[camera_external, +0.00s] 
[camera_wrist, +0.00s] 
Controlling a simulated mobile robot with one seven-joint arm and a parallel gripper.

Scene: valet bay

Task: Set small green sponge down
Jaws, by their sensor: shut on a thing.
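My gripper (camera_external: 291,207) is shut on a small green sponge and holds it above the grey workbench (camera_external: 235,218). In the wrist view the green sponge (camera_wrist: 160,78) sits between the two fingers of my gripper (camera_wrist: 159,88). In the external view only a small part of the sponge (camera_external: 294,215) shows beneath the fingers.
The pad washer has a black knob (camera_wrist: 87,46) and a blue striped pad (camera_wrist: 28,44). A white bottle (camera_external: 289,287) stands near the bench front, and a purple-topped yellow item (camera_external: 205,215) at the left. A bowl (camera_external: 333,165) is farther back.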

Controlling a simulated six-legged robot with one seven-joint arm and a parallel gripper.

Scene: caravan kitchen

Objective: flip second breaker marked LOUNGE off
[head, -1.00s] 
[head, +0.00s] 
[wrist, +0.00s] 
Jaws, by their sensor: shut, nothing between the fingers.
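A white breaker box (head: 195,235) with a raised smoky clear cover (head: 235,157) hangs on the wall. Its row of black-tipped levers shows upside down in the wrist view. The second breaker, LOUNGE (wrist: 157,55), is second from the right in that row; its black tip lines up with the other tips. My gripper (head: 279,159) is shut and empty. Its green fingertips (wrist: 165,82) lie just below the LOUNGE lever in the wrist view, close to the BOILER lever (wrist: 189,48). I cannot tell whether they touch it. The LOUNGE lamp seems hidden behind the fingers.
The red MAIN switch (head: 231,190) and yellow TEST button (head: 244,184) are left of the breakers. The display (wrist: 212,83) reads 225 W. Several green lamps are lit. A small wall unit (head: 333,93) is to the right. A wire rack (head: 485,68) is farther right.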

************

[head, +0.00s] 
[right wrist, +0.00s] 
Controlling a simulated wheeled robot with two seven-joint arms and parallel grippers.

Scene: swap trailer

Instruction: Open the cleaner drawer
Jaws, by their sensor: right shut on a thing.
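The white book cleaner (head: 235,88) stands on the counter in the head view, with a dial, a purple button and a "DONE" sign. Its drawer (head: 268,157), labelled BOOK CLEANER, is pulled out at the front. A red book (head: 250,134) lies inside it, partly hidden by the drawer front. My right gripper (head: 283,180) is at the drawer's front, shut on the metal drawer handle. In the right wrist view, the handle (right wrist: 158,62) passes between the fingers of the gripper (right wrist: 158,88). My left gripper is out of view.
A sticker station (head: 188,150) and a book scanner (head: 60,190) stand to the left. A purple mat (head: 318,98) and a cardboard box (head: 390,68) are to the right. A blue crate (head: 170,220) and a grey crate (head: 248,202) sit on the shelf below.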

************

#### STATED GOAL
Above are the records; from them, give again exactly the lines from the one containing "[camera_external, +0.00s]" through the one containing "Task: Set small green sponge down", both included.

#### RESULT OF THIS TASK
[camera_external, +0.00s] 
[camera_wrist, +0.00s] 
Controlling a simulated mobile robot with one seven-joint arm and a parallel gripper.

Scene: valet bay

Task: Set small green sponge down

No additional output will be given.